Metzner is also excited by the potential of portability. Plural is actively testing a Citrix-type solution that will allow it to tap into the Apple iPad’s hardware to provide its on-the-road employees with more efficiency in accessing and providing information to and from the office.
Additionally, Plural continues to enhance its tools that capture research in order to provide teams of portfolio managers and analysts with the ability to work together and manage that workflow. To this end, Plural is also enhancing its idea-analysis framework so that it will be more capable of working in a team environment.
Finally, Plural is developing a flagging system that will alert its analysts if a particular deadline is approaching—for a thesis idea or timeline—so that the analyst can update the information. It’s plain to see that Metzner still has a lot on his plate; such is the natural evolution of any hedge fund.

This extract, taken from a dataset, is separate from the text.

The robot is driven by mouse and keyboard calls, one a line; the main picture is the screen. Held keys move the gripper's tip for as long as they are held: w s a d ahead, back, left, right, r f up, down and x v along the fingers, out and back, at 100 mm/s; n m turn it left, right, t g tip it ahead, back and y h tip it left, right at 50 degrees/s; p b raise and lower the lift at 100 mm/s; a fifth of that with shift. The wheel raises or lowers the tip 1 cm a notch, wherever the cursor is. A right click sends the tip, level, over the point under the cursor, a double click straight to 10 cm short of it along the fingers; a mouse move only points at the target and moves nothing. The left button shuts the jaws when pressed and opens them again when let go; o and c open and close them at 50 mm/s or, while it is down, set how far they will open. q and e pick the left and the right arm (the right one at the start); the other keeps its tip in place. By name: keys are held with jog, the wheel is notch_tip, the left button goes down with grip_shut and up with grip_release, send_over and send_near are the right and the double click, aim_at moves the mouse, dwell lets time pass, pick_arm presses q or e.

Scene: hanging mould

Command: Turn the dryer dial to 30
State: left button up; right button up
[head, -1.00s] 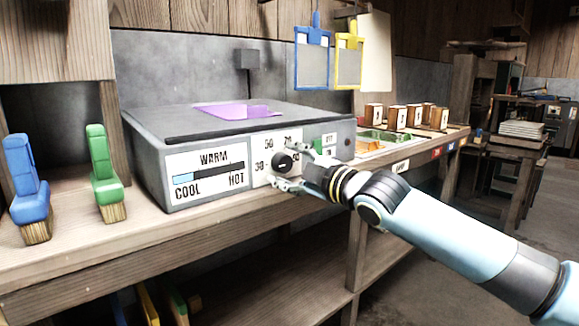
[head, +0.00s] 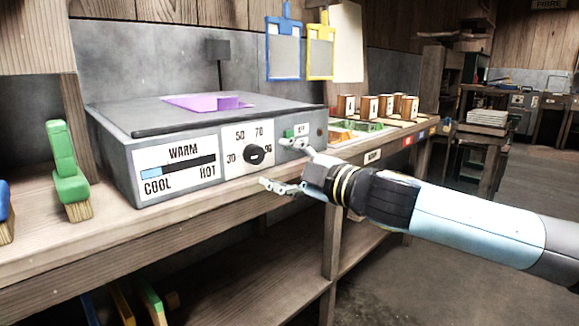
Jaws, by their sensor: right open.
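The grey dryer (head: 222,120) stands on the wooden bench. Its white dial panel carries a round black dial (head: 254,154), with the labels 30, 50 and 70 readable around it. A label at its right is partly covered by my gripper's fingers. I cannot make out clearly where the dial points. My right gripper (head: 276,164) is open and empty, just right of the dial and apart from it, its fingers spread above and below. My left gripper is out of view.
A purple sheet (head: 205,102) lies on the dryer's top. A green button (head: 291,133) sits right of the dial. Blue (head: 283,50) and yellow (head: 320,52) frames hang above. A green brush (head: 68,165) stands at left. Small wooden blocks (head: 368,107) stand further right.

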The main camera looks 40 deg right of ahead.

Metzner has made impressive strides in his career. When asked if he was thinking about the next move, he says absolutely not. He’s put a lot into this firm—a firm that has moved him along from CTO to COO to his current role as president—and it’s still only the beginning. They have built the systems, tested them and taken them live, and they have learned from their miscues. But now is the time to grow.
Be that as it may, it’s hard not to think that there are still a few more stretches left in Metzner’s career.